Work to complete -> Using the listing below, set down each line from the line containing "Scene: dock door" through the line containing "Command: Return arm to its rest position", both ends included, exactly and with nothing added.

(Rows from a robot dataset)
= = = = = = =

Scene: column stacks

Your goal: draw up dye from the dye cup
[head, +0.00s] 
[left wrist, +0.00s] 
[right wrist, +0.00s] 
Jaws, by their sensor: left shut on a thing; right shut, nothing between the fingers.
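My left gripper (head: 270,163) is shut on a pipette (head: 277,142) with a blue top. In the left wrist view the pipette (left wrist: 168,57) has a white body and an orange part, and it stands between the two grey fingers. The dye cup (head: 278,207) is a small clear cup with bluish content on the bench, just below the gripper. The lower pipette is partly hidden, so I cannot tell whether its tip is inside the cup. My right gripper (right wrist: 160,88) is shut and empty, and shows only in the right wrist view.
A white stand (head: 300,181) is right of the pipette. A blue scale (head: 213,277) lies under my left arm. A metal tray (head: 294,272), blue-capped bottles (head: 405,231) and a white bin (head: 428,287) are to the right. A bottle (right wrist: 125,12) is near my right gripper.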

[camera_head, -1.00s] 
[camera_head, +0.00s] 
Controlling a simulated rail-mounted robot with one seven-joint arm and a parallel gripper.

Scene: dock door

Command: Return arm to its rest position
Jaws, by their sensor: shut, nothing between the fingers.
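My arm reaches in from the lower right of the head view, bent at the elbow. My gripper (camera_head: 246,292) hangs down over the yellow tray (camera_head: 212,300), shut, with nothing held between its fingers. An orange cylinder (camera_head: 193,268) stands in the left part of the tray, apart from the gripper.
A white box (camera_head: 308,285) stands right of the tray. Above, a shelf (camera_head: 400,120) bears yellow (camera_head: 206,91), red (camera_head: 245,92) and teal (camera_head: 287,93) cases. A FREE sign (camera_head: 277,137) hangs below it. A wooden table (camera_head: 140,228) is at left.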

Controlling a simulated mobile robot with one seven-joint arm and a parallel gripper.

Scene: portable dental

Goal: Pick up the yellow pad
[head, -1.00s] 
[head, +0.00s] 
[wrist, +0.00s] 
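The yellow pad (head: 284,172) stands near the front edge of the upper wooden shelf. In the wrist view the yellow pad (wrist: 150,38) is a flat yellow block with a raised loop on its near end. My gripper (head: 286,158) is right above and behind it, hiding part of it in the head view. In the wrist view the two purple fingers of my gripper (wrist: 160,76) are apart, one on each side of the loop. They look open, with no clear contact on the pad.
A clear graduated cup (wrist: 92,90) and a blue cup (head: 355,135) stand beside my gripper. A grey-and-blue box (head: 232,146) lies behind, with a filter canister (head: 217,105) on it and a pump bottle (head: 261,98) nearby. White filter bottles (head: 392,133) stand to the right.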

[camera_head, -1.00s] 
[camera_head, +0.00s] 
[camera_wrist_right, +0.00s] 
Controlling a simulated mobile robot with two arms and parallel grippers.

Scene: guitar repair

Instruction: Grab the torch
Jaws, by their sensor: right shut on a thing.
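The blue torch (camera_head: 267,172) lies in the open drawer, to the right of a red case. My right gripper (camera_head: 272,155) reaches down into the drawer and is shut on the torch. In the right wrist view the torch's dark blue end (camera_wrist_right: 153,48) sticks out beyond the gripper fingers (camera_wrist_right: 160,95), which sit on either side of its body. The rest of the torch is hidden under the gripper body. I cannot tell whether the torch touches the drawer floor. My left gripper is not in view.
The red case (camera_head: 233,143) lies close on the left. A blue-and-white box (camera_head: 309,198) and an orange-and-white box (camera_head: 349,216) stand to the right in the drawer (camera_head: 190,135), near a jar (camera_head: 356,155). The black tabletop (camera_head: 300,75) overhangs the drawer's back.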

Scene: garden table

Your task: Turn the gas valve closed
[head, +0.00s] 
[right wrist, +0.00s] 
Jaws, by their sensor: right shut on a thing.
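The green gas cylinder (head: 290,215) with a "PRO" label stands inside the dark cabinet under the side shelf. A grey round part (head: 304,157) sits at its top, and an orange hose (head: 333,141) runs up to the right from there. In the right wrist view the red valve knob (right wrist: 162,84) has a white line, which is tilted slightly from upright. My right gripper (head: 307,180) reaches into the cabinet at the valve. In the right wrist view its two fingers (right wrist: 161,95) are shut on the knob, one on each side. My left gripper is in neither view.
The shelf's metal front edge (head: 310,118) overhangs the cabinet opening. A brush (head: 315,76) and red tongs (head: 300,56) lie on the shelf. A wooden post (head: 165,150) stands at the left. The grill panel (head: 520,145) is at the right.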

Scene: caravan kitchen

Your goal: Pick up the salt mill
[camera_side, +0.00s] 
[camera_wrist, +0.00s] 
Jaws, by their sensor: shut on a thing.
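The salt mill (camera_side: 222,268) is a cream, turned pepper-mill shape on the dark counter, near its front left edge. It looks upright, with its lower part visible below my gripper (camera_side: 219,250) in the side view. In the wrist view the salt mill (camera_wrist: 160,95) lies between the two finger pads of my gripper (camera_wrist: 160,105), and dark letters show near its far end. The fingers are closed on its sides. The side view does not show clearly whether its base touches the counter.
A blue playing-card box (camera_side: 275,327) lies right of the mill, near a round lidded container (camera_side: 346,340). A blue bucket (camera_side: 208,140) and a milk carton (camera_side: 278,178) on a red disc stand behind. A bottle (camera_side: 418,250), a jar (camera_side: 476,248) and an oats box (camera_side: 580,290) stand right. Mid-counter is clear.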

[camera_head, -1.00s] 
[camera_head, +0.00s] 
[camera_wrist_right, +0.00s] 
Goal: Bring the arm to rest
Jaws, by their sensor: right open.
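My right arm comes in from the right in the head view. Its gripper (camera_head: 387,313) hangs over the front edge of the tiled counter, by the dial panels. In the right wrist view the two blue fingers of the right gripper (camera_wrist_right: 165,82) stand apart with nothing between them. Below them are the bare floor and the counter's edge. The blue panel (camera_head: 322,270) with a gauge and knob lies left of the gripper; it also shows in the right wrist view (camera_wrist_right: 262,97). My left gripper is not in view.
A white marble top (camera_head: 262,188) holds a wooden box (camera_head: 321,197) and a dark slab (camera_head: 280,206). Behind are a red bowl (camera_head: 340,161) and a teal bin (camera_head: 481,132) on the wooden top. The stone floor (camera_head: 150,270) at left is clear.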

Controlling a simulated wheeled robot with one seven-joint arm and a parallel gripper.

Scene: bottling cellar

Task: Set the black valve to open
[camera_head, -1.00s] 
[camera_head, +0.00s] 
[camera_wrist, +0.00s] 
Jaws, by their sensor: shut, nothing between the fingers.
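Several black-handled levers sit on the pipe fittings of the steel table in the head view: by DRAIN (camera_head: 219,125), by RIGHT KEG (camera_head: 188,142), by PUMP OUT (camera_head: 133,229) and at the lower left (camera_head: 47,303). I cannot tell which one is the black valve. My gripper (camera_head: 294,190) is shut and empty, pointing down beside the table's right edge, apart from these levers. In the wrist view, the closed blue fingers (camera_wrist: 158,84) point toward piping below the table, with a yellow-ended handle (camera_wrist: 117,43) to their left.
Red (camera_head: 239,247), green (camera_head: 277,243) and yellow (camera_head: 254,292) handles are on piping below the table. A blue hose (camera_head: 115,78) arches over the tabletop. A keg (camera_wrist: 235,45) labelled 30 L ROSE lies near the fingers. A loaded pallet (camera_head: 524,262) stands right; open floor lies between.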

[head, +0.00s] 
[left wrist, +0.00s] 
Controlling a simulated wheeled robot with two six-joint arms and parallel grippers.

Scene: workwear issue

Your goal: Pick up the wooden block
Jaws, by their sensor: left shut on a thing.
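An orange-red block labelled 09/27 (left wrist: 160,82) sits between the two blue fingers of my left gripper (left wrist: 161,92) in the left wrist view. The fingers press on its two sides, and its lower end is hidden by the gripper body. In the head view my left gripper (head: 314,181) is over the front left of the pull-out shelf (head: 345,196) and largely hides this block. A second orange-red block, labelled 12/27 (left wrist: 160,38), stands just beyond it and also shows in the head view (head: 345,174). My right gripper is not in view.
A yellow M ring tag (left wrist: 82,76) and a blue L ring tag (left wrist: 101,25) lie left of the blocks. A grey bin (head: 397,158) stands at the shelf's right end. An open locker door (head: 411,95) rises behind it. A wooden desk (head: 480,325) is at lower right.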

= = = = = = =

Worked answer ->
Scene: dock door

Command: Return arm to its rest position

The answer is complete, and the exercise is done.